[What is expected]
Reproduce all of the material word for word.

[Provided material]
** Start **
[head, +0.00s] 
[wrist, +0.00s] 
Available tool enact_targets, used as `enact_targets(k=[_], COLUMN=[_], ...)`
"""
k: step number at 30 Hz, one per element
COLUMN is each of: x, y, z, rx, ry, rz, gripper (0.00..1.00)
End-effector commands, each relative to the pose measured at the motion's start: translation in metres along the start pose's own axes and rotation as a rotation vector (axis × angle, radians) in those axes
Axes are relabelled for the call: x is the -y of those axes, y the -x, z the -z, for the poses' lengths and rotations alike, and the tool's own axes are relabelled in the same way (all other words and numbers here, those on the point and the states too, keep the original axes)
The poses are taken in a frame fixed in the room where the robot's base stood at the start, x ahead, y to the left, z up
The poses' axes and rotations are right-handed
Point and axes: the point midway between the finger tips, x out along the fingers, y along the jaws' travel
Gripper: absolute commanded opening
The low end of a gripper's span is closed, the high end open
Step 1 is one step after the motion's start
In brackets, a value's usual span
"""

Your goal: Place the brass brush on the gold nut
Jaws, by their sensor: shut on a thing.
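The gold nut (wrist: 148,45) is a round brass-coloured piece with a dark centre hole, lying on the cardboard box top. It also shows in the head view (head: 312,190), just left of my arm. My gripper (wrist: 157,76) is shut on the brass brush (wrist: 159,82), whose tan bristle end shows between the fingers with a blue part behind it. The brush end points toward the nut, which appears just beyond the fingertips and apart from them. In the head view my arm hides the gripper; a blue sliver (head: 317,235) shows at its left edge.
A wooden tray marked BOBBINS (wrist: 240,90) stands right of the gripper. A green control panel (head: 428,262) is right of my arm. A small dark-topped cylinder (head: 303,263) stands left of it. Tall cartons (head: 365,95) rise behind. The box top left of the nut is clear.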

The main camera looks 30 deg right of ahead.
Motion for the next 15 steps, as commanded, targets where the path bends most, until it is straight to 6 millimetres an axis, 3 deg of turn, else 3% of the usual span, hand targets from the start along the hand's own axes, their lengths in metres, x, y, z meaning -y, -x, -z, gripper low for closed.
** End **
[Full answer]
[head, +0.00s] 
[wrist, +0.00s] 
Available tool enact_targets, used as `enact_targets(k=[_], COLUMN=[_], ...)`
"""
k: step number at 30 Hz, one per element
COLUMN is each of: x, y, z, rx, ry, rz, gripper (0.00..1.00)
End-effector commands, each relative to the pose measured at the motion's start: translation in metres along the start pose's own axes and rotation as a rotation vector (axis × angle, radians) in those axes
Axes are relabelled for the call: x is the -y of those axes, y the -x, z the -z, for the poses' lengths and rotations alike, and the tool's own axes are relabelled in the same way (all other words and numbers here, those on the point and the states too, keep the original axes)
The poses are taken in a frame fixed in the room where the robot's base stood at the start, x ahead, y to the left, z up
The poses' axes and rotations are right-handed
Point and axes: the point midway between the finger tips, x out along the fingers, y along the jaws' travel
Gripper: absolute commanded opening
The low end of a gripper's span is closed, the high end open
Step 1 is one step after the motion's start
In brackets, a value's usual span
"""

Your goal: Place the brass brush on the gold nut
Jaws, by their sensor: shut on a thing.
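The gold nut (wrist: 148,45) is a round brass-coloured piece with a dark centre hole, lying on the cardboard box top. It also shows in the head view (head: 312,190), just left of my arm. My gripper (wrist: 157,76) is shut on the brass brush (wrist: 159,82), whose tan bristle end shows between the fingers with a blue part behind it. The brush end points toward the nut, which appears just beyond the fingertips and apart from them. In the head view my arm hides the gripper; a blue sliver (head: 317,235) shows at its left edge.
A wooden tray marked BOBBINS (wrist: 240,90) stands right of the gripper. A green control panel (head: 428,262) is right of my arm. A small dark-topped cylinder (head: 303,263) stands left of it. Tall cartons (head: 365,95) rise behind. The box top left of the nut is clear.

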The main camera looks 30 deg right of ahead.
Motion for the next 15 steps, as commanded, targets where the path bends most, until it is straight to 6 millimetres an axis, 3 deg of turn, else 3% of the usual span, hand targets from the start along the hand's own axes, their lengths in metres, x, y, z meaning -y, -x, -z, gripper low for closed.

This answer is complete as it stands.